I'd love to see you go deeper into devops. How are changes pushed? How often do you push changes? How are changes tested? How do you performance test at scale? How do you recover if something goes wrong?
Very interesting. If that's world-class (which it is), I'm probably charging too little for my time.
Nice article. It'd be great to have some numbers that indicate the size/scale of the system and its components.
I'll see if we can include some figures in tech posts that follow.
Cassandra, Redis, MySQL, and Mogile as primary data stores? Good lord. And I thought my company had a complicated architecture.
You think this diagram is complex? You should see the one that describes the full details. Things I missed out include the tiny Java bit. No Ruby though.
It's not the diagram that's complex but the variety of its dependencies, particularly with respect to the variety of data storage methods.
True, and it isn't the full story of system dependencies. Data dependencies aren't really shown here and they are also tricky, although Cassandra is the the primary ("source of truth") for most things. So for example, if a user does something on the site such as Digg a story, you mainly write Cassandra (several times) but in some cases have to write Redis, as well as flush some caches. Meanwhile async jobs can be writing to HDFS and ultimately MySQL.
Why are you using so much data stores? is it due to some legacy? I understand why you need MySQL (because some key algorithms are based on jointures), but why have at the same time Redis and Casandra? you also mention that you'll maybe replace MySQL by HBase? why?
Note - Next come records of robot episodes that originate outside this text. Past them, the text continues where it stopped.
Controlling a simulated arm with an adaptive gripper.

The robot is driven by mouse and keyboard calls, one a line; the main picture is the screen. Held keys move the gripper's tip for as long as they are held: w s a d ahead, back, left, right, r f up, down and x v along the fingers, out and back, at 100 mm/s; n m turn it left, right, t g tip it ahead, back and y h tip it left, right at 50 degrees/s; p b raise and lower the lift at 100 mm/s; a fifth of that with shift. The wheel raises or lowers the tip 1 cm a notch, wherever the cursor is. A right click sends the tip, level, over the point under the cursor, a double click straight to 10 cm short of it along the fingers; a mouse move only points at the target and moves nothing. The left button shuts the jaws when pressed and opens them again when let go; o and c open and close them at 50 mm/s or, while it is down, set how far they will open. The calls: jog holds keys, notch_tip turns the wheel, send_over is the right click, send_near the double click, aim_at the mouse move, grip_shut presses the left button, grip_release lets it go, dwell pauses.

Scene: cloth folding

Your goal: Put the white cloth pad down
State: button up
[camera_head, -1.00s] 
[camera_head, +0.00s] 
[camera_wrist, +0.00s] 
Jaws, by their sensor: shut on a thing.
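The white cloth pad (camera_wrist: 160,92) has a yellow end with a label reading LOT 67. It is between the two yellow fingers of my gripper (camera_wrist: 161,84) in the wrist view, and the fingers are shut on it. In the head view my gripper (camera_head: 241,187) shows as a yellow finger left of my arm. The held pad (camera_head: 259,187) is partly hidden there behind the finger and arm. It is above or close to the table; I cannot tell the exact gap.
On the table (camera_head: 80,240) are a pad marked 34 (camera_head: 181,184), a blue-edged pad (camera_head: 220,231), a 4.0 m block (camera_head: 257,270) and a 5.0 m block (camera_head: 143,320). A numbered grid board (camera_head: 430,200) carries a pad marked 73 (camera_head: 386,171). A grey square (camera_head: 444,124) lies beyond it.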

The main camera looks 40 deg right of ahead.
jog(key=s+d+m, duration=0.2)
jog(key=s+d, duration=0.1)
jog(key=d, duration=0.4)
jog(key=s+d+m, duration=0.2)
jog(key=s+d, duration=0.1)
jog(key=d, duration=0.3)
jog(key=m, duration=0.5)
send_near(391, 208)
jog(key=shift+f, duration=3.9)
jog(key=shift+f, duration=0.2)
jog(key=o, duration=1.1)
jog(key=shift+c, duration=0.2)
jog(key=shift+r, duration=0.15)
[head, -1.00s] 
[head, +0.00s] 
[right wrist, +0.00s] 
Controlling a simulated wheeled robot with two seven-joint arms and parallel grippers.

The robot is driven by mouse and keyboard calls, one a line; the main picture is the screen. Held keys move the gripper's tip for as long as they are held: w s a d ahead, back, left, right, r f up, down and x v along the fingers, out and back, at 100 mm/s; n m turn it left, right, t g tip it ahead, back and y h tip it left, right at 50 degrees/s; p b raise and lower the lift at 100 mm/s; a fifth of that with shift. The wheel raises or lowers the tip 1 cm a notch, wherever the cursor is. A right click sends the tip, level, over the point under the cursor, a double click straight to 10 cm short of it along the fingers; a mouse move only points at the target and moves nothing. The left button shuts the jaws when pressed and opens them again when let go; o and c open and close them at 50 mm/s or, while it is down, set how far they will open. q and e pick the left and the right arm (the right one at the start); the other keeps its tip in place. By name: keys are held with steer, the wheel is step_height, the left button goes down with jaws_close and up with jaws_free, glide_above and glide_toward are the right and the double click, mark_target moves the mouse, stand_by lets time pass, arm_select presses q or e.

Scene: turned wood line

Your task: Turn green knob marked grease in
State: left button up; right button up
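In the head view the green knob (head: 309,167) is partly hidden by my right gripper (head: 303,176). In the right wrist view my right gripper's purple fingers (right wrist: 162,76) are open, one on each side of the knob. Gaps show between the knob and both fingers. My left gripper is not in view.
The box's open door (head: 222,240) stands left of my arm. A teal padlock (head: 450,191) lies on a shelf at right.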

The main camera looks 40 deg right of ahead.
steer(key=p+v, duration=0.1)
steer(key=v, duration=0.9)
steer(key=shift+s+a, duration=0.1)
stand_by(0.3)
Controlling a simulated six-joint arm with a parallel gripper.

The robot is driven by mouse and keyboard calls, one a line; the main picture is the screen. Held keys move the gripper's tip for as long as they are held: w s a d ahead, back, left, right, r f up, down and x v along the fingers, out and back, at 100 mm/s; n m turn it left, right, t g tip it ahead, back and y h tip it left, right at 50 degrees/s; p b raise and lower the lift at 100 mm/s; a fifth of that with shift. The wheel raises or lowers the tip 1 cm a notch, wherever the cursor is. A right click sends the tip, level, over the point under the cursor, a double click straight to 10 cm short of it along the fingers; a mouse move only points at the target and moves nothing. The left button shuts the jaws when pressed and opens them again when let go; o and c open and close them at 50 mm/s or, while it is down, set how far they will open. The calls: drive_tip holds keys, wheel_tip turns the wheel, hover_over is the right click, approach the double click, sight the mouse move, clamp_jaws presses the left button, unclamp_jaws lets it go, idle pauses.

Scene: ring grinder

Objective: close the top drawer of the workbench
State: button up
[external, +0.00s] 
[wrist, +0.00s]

You also mention that the MapReduce jobs inputs are some flat logs (i suppose that those logs are stored in HDBS) so are you using any API to write in HDBS from RabbitMQ?
Boy, a lot of questions. I already mentioned that the different stores have different features. I wouldn't see Redis or Cassandra replacing each other for anything. HBase is a potential replacement for bigger MySQL-like things such as big joins across all user data, actions. M-R inputs are logs in HDFS, copied from scribe. RabbitMQ isn't involved in logging those.
Thanks for the answers. I know, a lot of questions: this is because we are architecturing our plateform and having a detailled help from a successful website is very helpfull.

Looking forward to see the next article.

Read this again and i find it great. so helpful for a young start-up to choose from the start the rigth tool and architechture.

Thanks again.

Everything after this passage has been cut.